All lines holding the string "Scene" are to be shown.
* Start MATERIAL *
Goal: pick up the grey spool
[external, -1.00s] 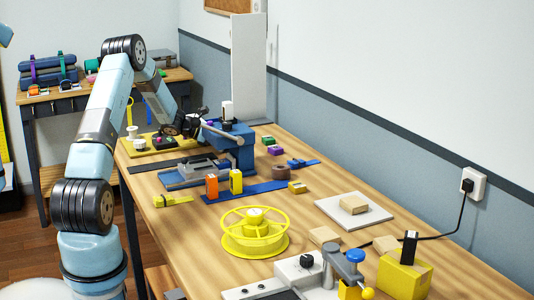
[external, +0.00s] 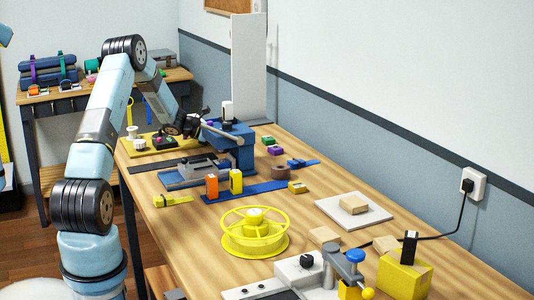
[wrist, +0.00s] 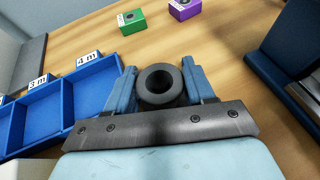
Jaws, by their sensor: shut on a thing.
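The grey spool (wrist: 160,84) is a dark grey ring with a round hole, seen end-on in the wrist view. My gripper (wrist: 161,88) has its two blue fingers against the left and right sides of the spool and is shut on it. Whether the spool is clear of the table cannot be told. In the external view my gripper (external: 194,128) is at the far end of the table, beside the blue clamp device. The spool cannot be made out there.
In the wrist view a blue tray (wrist: 68,104) with labelled compartments is at left. A green box (wrist: 131,21) and a purple box (wrist: 185,9) lie ahead. In the external view the blue clamp device (external: 232,145) stands close right of my gripper; a yellow reel (external: 255,232) sits nearer.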

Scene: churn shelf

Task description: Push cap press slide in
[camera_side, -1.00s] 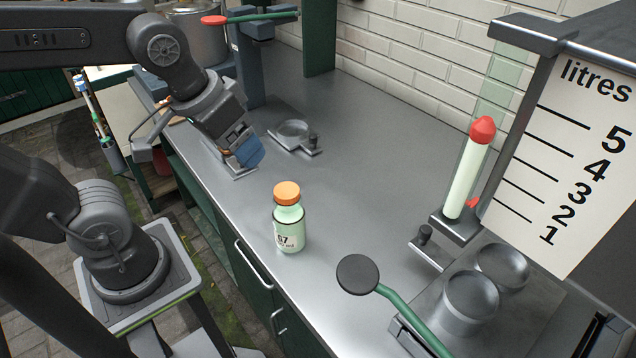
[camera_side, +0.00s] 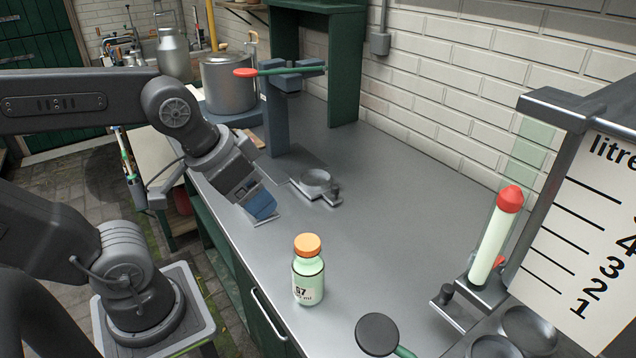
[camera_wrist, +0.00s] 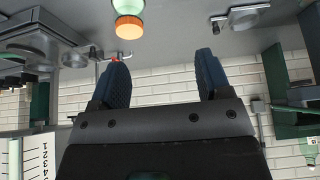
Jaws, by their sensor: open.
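The cap press (camera_side: 277,125) is a grey-blue post at the back of the steel counter, with a green lever (camera_side: 290,71) ending in a red knob. Its slide (camera_side: 317,179), a round metal dish on a bracket with a small dark knob, lies out to the right of the post. The slide also shows in the wrist view (camera_wrist: 241,17). My gripper (camera_side: 262,207) is open and empty, low over the counter, left of and nearer than the slide, apart from it. Its blue fingers also show in the wrist view (camera_wrist: 160,62).
A pale green bottle (camera_side: 308,283) with an orange cap stands nearer on the counter. A red-topped tube (camera_side: 491,240) and a litre scale (camera_side: 590,235) stand at right. A grey disc lever (camera_side: 377,334) is in front. The middle counter is clear.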

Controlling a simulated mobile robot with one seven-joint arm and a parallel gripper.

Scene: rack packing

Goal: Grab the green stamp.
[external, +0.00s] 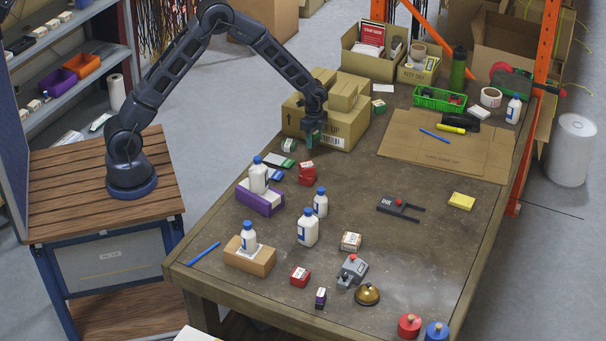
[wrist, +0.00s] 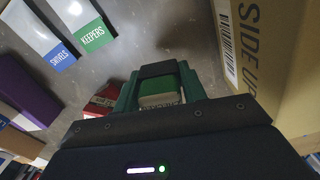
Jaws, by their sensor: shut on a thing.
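A "SIDE UP" carton (wrist: 272,55) stands close on the right in the wrist view. A small green and white box (external: 289,145), a KEEPERS box (wrist: 84,22) and red boxes (external: 307,173) lie nearby. White bottles (external: 308,228) stand nearer the front. The table's right middle is fairly clear.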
* End MATERIAL *
TASK OUTPUT:
Scene: churn shelf
Scene: rack packing

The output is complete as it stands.